GIVEN MATERIAL ▸
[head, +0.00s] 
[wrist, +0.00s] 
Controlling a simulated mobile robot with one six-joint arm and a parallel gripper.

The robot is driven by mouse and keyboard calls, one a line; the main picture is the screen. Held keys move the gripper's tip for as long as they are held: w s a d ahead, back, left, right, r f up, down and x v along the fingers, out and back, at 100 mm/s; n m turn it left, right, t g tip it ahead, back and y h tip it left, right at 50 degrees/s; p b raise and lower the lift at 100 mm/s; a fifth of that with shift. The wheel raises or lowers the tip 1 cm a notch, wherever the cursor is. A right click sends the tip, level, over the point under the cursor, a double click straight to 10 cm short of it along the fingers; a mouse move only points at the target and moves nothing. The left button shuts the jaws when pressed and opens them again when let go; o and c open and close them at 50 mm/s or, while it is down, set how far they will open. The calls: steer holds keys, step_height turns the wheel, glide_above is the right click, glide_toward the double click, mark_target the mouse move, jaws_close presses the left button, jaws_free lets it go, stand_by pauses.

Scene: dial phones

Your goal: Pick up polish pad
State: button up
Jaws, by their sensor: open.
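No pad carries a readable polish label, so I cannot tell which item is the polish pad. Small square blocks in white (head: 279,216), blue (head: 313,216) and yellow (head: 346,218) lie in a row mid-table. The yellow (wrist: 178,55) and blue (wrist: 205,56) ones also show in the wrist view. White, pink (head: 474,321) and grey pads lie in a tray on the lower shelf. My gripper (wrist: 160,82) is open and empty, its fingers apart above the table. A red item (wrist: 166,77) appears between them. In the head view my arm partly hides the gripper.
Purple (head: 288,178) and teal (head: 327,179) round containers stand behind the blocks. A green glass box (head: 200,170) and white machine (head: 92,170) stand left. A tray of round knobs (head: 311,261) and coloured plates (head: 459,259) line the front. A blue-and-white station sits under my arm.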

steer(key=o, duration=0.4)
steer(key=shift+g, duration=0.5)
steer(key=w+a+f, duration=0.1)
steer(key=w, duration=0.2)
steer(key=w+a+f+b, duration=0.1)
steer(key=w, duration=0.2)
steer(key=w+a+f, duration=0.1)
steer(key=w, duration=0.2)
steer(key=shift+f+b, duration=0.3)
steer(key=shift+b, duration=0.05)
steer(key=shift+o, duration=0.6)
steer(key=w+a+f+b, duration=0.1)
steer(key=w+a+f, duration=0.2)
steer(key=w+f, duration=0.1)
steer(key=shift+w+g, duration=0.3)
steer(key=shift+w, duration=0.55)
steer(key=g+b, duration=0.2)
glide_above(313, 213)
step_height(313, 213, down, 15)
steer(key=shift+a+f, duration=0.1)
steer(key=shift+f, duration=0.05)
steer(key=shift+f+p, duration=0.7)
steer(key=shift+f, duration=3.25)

WRITTEN TASK ▸ Exactly as they stand, set down the lines from the top of the data through the line with "State: button up".

RESULT OF THE TASK ▸
[head, +0.00s] 
[wrist, +0.00s] 
Controlling a simulated mobile robot with one six-joint arm and a parallel gripper.

The robot is driven by mouse and keyboard calls, one a line; the main picture is the screen. Held keys move the gripper's tip for as long as they are held: w s a d ahead, back, left, right, r f up, down and x v along the fingers, out and back, at 100 mm/s; n m turn it left, right, t g tip it ahead, back and y h tip it left, right at 50 degrees/s; p b raise and lower the lift at 100 mm/s; a fifth of that with shift. The wheel raises or lowers the tip 1 cm a notch, wherever the cursor is. A right click sends the tip, level, over the point under the cursor, a double click straight to 10 cm short of it along the fingers; a mouse move only points at the target and moves nothing. The left button shuts the jaws when pressed and opens them again when let go; o and c open and close them at 50 mm/s or, while it is down, set how far they will open. The calls: steer holds keys, step_height turns the wheel, glide_above is the right click, glide_toward the double click, mark_target the mouse move, jaws_close presses the left button, jaws_free lets it go, stand_by pauses.

Scene: dial phones

Your goal: Pick up polish pad
State: button up

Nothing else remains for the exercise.